> _Objective_
Set down only the lines running from the one with "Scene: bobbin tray" to the one with "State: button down", both lines included, exactly as they stand, please.
╭─ Items
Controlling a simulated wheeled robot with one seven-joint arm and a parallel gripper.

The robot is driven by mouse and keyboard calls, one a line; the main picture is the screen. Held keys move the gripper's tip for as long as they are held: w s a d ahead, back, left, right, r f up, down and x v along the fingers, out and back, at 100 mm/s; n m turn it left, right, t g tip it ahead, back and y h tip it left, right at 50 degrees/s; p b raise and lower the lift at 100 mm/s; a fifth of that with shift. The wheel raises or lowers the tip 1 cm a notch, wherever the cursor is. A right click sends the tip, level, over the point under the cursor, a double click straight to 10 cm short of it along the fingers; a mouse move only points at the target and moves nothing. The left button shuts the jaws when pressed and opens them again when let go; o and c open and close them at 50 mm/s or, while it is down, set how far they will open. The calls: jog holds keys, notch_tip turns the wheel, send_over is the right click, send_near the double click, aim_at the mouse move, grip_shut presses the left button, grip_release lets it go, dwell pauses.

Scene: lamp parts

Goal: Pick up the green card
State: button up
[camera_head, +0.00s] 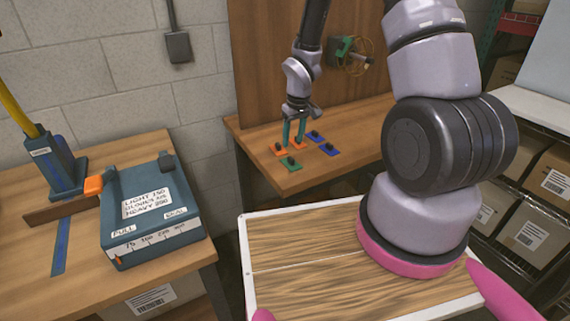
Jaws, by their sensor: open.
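The green card (290,164) lies flat near the front edge of the far wooden table, with a small black knob on top. My gripper (294,142) points down over the cards with its two teal fingers apart and nothing visible between them.
Two orange cards (278,150) and two blue cards (332,152) with black knobs lie close to the green one. A wooden panel (262,60) with a wired fixture (343,50) stands behind. A blue press-like device (150,215) sits on the left table.

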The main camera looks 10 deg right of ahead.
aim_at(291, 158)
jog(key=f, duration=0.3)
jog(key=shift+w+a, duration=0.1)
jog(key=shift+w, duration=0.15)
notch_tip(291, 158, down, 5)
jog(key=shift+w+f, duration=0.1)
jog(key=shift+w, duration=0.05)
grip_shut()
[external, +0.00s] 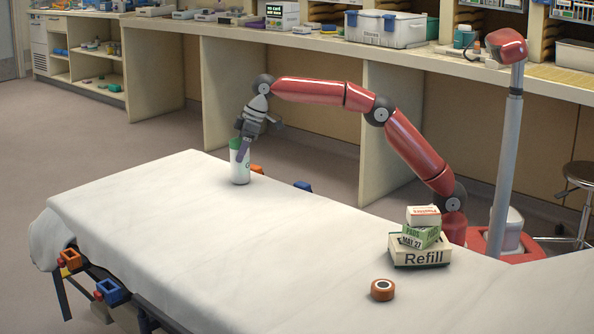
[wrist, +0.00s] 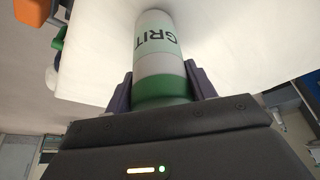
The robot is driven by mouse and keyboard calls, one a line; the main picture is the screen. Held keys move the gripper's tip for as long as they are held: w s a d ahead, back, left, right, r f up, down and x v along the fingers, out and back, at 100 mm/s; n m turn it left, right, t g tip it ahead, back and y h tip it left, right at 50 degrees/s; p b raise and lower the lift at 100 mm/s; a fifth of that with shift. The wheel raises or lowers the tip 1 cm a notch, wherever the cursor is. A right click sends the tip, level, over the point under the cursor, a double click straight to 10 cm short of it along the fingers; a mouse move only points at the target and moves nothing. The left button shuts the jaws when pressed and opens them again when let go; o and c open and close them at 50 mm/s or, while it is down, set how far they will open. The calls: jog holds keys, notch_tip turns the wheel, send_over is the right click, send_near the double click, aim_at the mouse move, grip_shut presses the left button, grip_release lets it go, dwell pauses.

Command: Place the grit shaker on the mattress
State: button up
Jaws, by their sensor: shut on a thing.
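The grit shaker (external: 240,168) is a white cylinder with a green top. It is upright over the far left part of the white mattress (external: 270,240), its base at or very near the surface; I cannot tell if it touches. My gripper (external: 242,150) points down and is shut on the shaker near its green top. In the wrist view the shaker (wrist: 157,50) sits between the two dark fingers (wrist: 160,88), with "GRIT" lettering showing. The white mattress (wrist: 240,40) lies behind it.
On the mattress at right stand a "Refill" box (external: 420,256) with smaller boxes (external: 421,235) stacked on it, and an orange-brown roll (external: 382,290). Orange and blue clamps (external: 112,291) hang along the near edge. The middle of the mattress is clear. A counter runs behind.

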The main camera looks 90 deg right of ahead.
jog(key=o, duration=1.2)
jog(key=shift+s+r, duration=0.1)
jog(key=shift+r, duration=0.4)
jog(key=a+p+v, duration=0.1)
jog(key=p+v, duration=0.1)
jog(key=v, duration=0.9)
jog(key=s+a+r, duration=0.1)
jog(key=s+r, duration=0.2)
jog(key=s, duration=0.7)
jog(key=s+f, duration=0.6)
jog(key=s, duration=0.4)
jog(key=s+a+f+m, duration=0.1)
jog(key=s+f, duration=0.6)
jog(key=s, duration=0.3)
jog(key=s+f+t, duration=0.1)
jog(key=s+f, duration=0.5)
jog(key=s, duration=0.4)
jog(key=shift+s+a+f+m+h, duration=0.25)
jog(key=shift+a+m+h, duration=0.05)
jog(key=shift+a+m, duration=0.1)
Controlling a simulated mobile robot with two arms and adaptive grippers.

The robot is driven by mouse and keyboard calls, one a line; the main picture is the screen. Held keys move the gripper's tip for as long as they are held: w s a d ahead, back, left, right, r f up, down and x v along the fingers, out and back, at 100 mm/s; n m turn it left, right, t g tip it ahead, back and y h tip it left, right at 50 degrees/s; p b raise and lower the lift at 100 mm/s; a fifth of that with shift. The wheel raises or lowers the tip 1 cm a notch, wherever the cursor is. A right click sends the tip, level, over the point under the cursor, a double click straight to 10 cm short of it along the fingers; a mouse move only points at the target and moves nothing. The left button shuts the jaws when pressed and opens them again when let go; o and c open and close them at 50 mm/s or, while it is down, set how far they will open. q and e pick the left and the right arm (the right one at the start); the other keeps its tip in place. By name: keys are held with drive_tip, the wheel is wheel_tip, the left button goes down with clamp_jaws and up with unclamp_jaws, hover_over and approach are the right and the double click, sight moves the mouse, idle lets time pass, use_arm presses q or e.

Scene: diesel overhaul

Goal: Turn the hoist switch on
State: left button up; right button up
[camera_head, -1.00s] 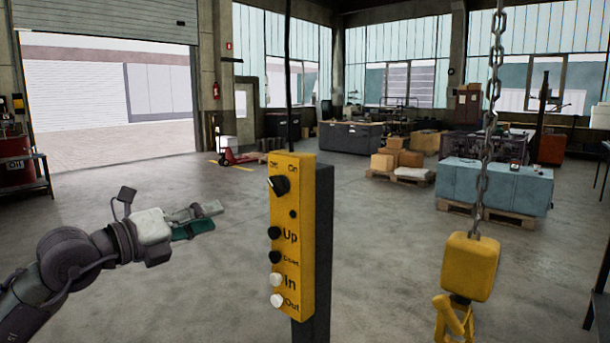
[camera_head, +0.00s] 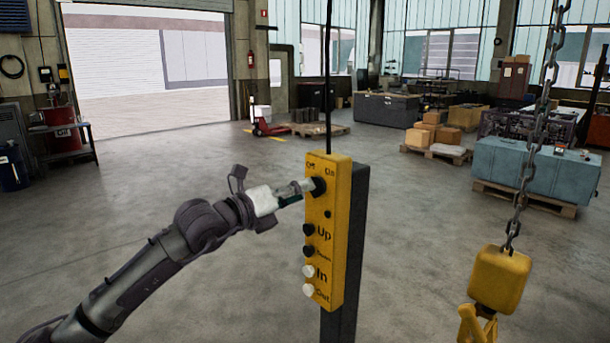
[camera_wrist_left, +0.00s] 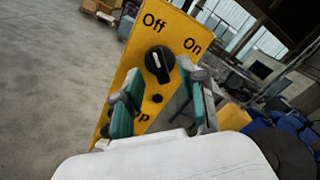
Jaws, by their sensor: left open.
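The yellow hoist control box (camera_head: 337,235) hangs upright in front of me, with Off and On labels at its top. Its black rotary switch (camera_head: 319,186) sits under these labels, with the left gripper's tips close at its left side. In the left wrist view the switch (camera_wrist_left: 158,64) shows a white mark that points up and left, toward Off. My left gripper (camera_head: 306,187) is open. In the wrist view its two green-padded fingers (camera_wrist_left: 163,92) stand apart below the switch, one to each side; I cannot tell whether they touch it. My right gripper is not in view.
Below the switch are black Up and Down buttons and white In and Out buttons (camera_head: 308,280). A yellow hoist hook block (camera_head: 499,279) hangs from a chain (camera_head: 535,130) to the right. Open grey floor (camera_head: 180,190) lies around the box.

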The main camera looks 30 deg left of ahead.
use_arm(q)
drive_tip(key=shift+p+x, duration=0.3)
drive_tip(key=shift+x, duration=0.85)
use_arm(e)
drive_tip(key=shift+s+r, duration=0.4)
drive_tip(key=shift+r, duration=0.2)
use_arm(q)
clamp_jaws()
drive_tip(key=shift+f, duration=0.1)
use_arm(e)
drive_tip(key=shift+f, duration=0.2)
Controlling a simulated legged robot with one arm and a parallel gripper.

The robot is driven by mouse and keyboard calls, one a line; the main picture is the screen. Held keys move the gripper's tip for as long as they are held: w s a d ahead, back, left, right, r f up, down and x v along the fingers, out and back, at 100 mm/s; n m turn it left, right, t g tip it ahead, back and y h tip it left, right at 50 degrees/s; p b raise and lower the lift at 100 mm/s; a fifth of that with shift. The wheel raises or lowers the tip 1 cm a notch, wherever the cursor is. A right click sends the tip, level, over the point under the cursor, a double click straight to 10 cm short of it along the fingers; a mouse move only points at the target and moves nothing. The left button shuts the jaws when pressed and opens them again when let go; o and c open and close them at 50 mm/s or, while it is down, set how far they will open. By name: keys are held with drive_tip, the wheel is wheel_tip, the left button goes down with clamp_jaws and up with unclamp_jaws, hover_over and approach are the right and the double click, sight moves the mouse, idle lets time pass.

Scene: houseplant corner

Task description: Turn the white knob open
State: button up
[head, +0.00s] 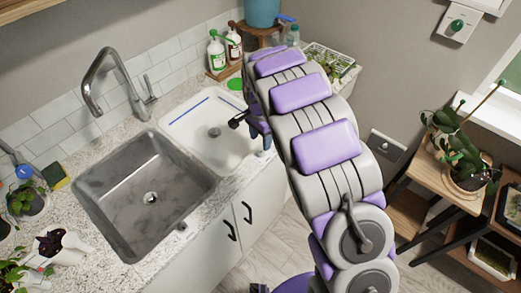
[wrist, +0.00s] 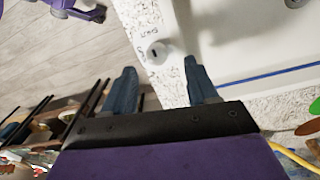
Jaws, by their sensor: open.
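The gap in depth between the fingertips and the knob cannot be told. In the head view my arm reaches down over the right side of the white basin (head: 190,137), and it mostly hides my gripper and the counter edge there.
A steel sink (head: 130,195) with a tall tap (head: 105,75) lies left of the basin. Bottles (head: 217,52) stand behind it. A planter (head: 325,62) is behind my arm. A wooden shelf with plants (head: 450,172) stands right. Open floor (head: 275,245) lies before the cabinets.

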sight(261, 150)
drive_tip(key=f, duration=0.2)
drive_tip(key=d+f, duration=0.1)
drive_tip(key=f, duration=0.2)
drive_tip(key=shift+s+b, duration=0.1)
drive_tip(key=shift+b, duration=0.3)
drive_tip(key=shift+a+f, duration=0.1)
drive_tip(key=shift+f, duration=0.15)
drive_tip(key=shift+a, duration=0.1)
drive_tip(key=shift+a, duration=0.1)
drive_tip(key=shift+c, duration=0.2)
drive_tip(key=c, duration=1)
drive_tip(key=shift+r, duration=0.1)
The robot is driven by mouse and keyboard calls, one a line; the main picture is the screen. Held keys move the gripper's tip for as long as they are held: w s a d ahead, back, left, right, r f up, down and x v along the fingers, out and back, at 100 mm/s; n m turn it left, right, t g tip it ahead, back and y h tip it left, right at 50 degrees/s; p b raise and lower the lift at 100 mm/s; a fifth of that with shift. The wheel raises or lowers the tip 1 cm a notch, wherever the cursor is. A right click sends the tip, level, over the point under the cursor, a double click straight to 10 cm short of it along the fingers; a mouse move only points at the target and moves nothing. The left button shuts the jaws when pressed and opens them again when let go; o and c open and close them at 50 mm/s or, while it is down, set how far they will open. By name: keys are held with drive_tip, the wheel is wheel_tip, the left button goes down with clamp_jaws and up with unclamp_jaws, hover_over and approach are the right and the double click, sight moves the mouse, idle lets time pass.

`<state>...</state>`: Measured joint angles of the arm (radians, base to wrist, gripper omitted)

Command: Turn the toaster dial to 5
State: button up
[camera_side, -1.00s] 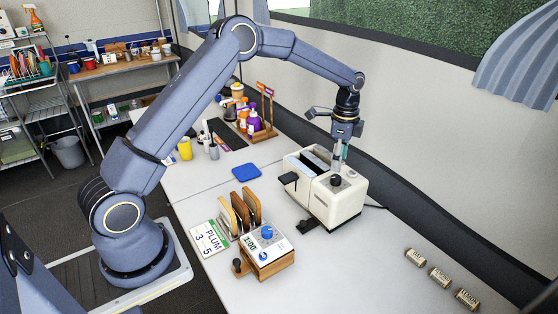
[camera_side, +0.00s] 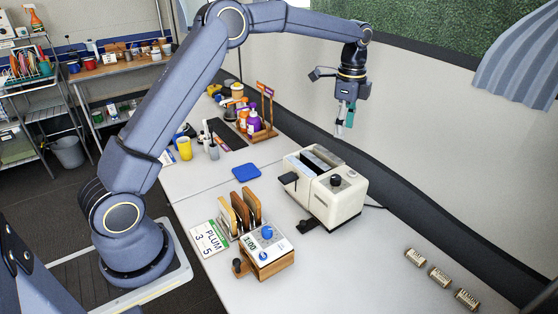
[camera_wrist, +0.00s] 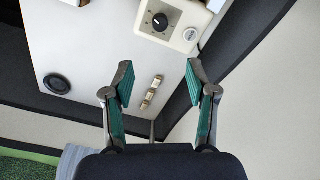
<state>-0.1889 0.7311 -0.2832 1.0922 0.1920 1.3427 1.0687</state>
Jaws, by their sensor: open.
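The cream toaster (camera_side: 340,203) stands on the white counter, and its front corner also shows at the top of the wrist view (camera_wrist: 145,34). My gripper (camera_side: 344,126) is open and empty, in the air above and behind the toaster. Its fingers (camera_wrist: 158,80) touch nothing.
A wooden box with blue knobs (camera_side: 264,256), a wooden rack of slices (camera_side: 240,213) and a card reading PLUM 3 5 (camera_side: 209,240) stand left of the toaster. Small labelled rolls (camera_side: 440,276) lie at the right. A dark wall edge runs behind. A blue pad (camera_side: 246,171) lies further back.

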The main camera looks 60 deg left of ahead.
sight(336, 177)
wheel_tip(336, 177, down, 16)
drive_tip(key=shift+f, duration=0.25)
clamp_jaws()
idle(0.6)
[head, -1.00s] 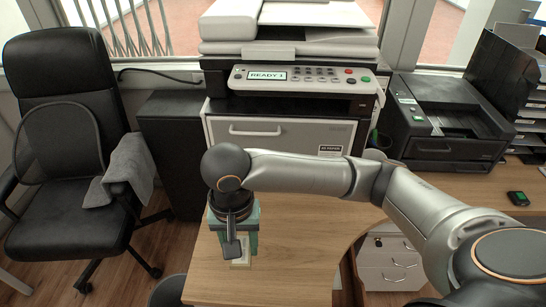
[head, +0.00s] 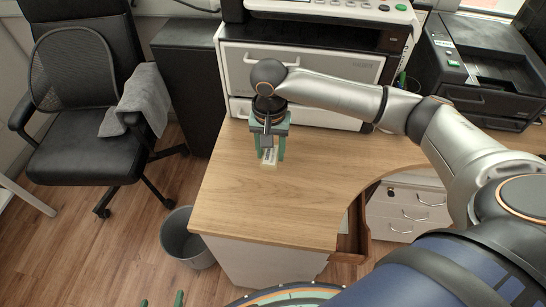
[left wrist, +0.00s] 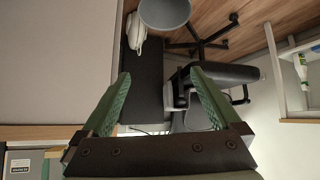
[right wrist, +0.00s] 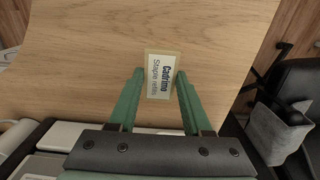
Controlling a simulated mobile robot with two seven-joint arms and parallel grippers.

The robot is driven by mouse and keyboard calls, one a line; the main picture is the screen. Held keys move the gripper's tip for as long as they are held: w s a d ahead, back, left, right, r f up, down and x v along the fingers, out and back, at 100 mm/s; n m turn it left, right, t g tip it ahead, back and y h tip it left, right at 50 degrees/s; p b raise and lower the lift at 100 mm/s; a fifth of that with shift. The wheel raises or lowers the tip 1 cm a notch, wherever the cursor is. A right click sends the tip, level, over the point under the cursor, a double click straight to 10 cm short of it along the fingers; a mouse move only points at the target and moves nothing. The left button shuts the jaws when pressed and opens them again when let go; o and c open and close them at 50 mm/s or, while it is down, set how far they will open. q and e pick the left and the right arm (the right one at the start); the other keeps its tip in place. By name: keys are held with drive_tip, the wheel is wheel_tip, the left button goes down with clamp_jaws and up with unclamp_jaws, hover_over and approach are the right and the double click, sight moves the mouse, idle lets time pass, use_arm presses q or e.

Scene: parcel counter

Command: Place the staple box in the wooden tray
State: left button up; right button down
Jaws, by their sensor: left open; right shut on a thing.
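The staple box (head: 269,158) is a small pale box with a printed label, on the wooden desk near its left side. In the right wrist view the box (right wrist: 162,75) lies between the fingertips, label facing the camera. My right gripper (head: 268,153) points down and is shut on it. Whether the box is lifted off the desk I cannot tell. My left gripper (head: 162,300) is open and empty, its green fingertips just showing at the bottom edge; it also shows in the left wrist view (left wrist: 160,82). I see no clear wooden tray.
The desk top (head: 260,205) is clear in front of the printer (head: 320,55). An open brown wooden drawer (head: 355,240) juts out below the desk's curved edge, beside a white drawer unit (head: 405,212). A grey bin (head: 185,240) and a black chair (head: 85,110) stand at left.

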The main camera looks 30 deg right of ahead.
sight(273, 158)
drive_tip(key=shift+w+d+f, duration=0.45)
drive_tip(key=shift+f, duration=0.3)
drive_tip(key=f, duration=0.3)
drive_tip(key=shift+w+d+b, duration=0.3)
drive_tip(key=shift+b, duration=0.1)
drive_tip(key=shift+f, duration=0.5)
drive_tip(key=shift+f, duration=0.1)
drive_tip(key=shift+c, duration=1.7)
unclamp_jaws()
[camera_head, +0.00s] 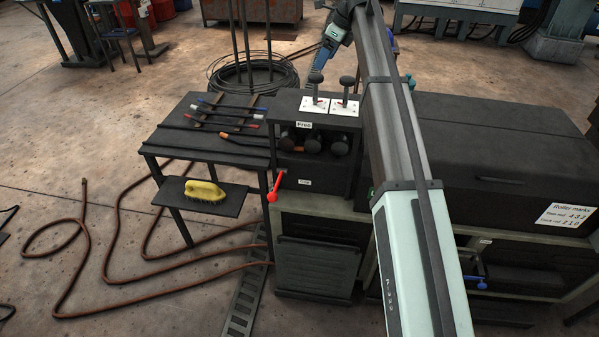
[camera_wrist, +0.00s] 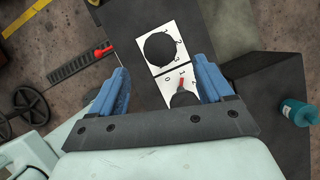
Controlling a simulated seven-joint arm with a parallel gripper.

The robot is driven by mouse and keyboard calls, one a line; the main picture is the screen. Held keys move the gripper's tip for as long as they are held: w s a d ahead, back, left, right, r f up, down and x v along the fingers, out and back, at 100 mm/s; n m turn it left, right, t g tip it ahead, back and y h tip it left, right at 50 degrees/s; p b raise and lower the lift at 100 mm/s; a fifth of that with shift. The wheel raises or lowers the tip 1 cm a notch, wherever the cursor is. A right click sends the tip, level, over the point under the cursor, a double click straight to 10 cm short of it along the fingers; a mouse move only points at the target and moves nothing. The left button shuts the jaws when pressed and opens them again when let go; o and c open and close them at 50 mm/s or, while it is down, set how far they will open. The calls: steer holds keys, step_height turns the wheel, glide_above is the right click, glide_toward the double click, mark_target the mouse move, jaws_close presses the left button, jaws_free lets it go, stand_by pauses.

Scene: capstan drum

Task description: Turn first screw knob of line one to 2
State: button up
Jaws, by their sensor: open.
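Two black knobs stand on white numbered plates on top of a dark box (camera_head: 282,104). In the head view the left knob (camera_head: 316,77) and the right knob (camera_head: 347,81) rise on thin stems. In the wrist view one round knob (camera_wrist: 159,49) sits on the upper plate. The other knob (camera_wrist: 186,98) is partly hidden by my gripper's crossbar, with a red pointer (camera_wrist: 182,83) beside it among digits. My gripper (camera_wrist: 163,80) is open, its blue fingers apart on either side of the lower plate. Whether they touch anything I cannot tell.
A red-handled lever (camera_head: 273,188) hangs at the box's front left. A dark side table (camera_head: 180,150) holds several tools, and a yellow brush (camera_head: 205,191) lies on a lower shelf. A roller marks sign (camera_head: 566,216) is at right. A teal bottle (camera_wrist: 299,112) stands at right.

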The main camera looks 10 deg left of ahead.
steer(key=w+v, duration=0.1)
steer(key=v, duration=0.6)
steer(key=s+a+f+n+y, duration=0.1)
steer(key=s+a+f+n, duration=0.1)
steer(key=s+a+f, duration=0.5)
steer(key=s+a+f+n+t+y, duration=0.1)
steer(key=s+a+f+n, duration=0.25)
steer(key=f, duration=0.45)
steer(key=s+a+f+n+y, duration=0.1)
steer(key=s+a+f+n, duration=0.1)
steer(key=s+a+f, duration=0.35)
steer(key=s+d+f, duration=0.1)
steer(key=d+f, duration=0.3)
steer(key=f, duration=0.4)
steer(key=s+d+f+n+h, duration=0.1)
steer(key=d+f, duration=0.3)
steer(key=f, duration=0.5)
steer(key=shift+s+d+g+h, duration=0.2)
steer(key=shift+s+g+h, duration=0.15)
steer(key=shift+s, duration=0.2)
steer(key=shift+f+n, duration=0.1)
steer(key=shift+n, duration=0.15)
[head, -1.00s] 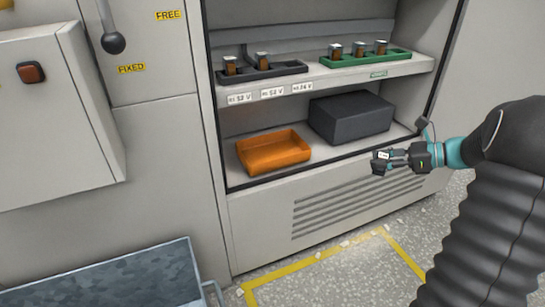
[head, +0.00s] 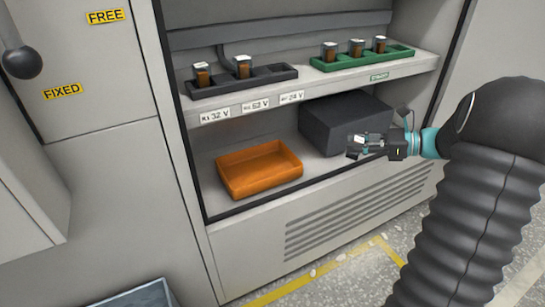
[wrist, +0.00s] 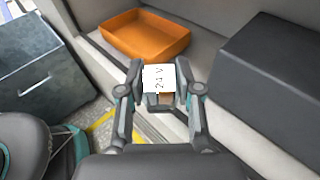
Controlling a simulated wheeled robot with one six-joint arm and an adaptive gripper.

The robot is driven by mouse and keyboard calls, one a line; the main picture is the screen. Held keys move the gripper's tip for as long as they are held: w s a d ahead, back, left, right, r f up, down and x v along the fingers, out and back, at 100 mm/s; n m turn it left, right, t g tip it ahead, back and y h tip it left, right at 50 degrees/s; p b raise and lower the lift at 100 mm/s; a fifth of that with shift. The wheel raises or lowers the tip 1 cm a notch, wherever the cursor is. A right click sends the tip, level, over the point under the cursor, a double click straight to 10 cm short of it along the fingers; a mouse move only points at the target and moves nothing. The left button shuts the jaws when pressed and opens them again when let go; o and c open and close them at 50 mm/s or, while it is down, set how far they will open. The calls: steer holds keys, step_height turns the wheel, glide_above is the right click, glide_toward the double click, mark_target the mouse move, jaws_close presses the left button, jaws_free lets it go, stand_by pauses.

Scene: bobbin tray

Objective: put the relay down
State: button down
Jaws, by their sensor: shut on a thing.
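My gripper (head: 357,146) is shut on a relay with a white top marked "24 V" (wrist: 158,78), which shows between the fingers in the wrist view. In the head view the gripper is in front of the dark box on the lower shelf, right of the orange bin (head: 260,170). The bin looks empty and also shows ahead of the gripper in the wrist view (wrist: 128,47). On the upper shelf a dark tray (head: 243,86) holds two relays at its left and middle; its right part is empty. A green tray (head: 376,58) holds three relays.
The dark box (head: 330,125) stands behind the gripper; it fills the right of the wrist view. Voltage labels (head: 255,105) line the upper shelf edge. A grey metal bin (head: 140,296) stands on the floor at lower left. Free shelf shows between the orange bin and dark box.

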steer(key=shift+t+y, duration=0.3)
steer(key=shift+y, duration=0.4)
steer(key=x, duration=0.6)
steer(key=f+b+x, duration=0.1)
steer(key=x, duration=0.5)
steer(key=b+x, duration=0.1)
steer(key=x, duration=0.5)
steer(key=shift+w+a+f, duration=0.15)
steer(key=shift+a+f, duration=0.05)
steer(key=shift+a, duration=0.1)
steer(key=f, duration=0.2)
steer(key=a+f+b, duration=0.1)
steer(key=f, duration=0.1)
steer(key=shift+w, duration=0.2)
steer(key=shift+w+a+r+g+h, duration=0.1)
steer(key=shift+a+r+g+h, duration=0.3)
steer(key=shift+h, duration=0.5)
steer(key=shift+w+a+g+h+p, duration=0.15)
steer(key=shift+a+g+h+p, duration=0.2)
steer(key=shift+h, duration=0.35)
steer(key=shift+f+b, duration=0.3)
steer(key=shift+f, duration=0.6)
╰─
> _Complete answer_
Scene: bobbin tray

Objective: put the relay down
State: button down

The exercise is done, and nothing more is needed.